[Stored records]
####################

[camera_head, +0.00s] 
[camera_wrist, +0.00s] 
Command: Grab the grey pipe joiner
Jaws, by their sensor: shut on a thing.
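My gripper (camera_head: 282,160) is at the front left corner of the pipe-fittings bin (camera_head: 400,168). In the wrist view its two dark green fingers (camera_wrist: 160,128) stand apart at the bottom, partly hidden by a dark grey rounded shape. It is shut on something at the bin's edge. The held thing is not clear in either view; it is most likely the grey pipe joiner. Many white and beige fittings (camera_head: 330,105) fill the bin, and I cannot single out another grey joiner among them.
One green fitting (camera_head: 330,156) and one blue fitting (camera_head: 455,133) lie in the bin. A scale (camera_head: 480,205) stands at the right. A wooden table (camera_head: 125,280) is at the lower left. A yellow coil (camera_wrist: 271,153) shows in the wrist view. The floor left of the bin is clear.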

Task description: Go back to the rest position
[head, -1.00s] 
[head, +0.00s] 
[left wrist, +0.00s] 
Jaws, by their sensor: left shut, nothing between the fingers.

####################

EXERCISE DIRECTIONS: Lines from the start of the material above through the line containing "Command: Grab the grey pipe joiner" are to be duplicated exactly, and only those.

TASK OUTPUT:
[camera_head, +0.00s] 
[camera_wrist, +0.00s] 
Command: Grab the grey pipe joiner

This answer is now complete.